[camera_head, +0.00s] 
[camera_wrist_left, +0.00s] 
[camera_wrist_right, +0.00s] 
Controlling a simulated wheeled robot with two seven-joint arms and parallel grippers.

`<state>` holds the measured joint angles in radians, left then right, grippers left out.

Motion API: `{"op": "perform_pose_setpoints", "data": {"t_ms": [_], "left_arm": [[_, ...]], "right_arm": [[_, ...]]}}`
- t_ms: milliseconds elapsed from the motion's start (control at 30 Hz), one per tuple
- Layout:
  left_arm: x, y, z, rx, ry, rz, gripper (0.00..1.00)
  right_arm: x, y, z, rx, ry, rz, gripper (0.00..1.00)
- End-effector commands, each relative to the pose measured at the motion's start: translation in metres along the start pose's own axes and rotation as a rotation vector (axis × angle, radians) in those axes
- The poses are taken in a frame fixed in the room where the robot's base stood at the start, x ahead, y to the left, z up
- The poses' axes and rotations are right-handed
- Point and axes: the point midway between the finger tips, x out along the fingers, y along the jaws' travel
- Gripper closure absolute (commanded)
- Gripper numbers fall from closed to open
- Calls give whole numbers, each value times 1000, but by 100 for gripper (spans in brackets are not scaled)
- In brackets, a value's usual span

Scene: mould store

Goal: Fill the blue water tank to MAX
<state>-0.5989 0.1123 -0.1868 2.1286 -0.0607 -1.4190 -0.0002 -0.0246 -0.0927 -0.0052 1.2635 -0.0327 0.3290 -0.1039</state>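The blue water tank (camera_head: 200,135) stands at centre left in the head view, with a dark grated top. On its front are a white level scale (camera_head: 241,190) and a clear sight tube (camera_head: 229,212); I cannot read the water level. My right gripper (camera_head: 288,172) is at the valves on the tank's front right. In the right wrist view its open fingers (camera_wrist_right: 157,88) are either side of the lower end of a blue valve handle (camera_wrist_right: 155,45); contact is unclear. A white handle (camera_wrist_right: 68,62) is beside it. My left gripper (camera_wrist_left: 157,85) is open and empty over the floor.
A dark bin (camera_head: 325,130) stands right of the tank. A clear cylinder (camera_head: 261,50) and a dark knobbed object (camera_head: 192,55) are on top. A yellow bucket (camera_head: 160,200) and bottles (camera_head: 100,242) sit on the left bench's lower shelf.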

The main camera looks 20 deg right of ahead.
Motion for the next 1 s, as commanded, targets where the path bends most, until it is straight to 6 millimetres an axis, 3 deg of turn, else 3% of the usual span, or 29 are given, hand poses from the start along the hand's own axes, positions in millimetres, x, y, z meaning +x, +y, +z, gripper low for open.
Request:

> WORK REQUIRED
Output the lines above verbatim and in full.

> EXERCISE SOLUTION
[camera_head, +0.00s] 
[camera_wrist_left, +0.00s] 
[camera_wrist_right, +0.00s] 
Controlling a simulated wheeled robot with two seven-joint arms and parallel grippers.

`<state>` holds the measured joint angles in radians, left then right, grippers left out.

Motion API: `{"op": "perform_pose_setpoints", "data": {"t_ms": [_], "left_arm": [[_, ...]], "right_arm": [[_, ...]]}}`
- t_ms: milliseconds elapsed from the motion's start (control at 30 Hz), one per tuple
- Layout:
  left_arm: x, y, z, rx, ry, rz, gripper (0.00..1.00)
  right_arm: x, y, z, rx, ry, rz, gripper (0.00..1.00)
- End-effector commands, each relative to the pose measured at the motion's start: translation in metres along the start pose's own axes and rotation as a rotation vector (axis × angle, radians) in those axes
- The poses are taken in a frame fixed in the room where the robot's base stood at the start, x ahead, y to the left, z up
- The poses' axes and rotations are right-handed
- Point and axes: the point midway between the finger tips, x out along the fingers, y along the jaws' travel
- Gripper closure absolute (commanded)
- Gripper numbers fall from closed to open
- Calls give whole numbers, each value times 1000, but by 100 for gripper (spans in brackets are not scaled)
- In brackets, a value's usual span

Scene: mould store

Goal: Fill the blue water tank to MAX
<state>-0.5989 0.1123 -0.1868 2.1286 -0.0607 -1.4190 -0.0002 -0.0246 -0.0927 -0.0052 1.2635 -0.0327 0.3290 -0.1039</state>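The blue water tank (camera_head: 200,135) stands at centre left in the head view, with a dark grated top. On its front are a white level scale (camera_head: 241,190) and a clear sight tube (camera_head: 229,212); I cannot read the water level. My right gripper (camera_head: 288,172) is at the valves on the tank's front right. In the right wrist view its open fingers (camera_wrist_right: 157,88) are either side of the lower end of a blue valve handle (camera_wrist_right: 155,45); contact is unclear. A white handle (camera_wrist_right: 68,62) is beside it. My left gripper (camera_wrist_left: 157,85) is open and empty over the floor.
A dark bin (camera_head: 325,130) stands right of the tank. A clear cylinder (camera_head: 261,50) and a dark knobbed object (camera_head: 192,55) are on top. A yellow bucket (camera_head: 160,200) and bottles (camera_head: 100,242) sit on the left bench's lower shelf.

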The main camera looks 20 deg right of ahead.
Motion for the next 1 s, as commanded, targets where the path bends most, until it is straight to 6 millimetres an axis, 3 deg of turn, else 3% of the usual span, or 29 are given, hand poses from the start along the hand's own axes, positions in millimetres, x, y, z meaning +x, +y, +z, gripper low for open.
Request:

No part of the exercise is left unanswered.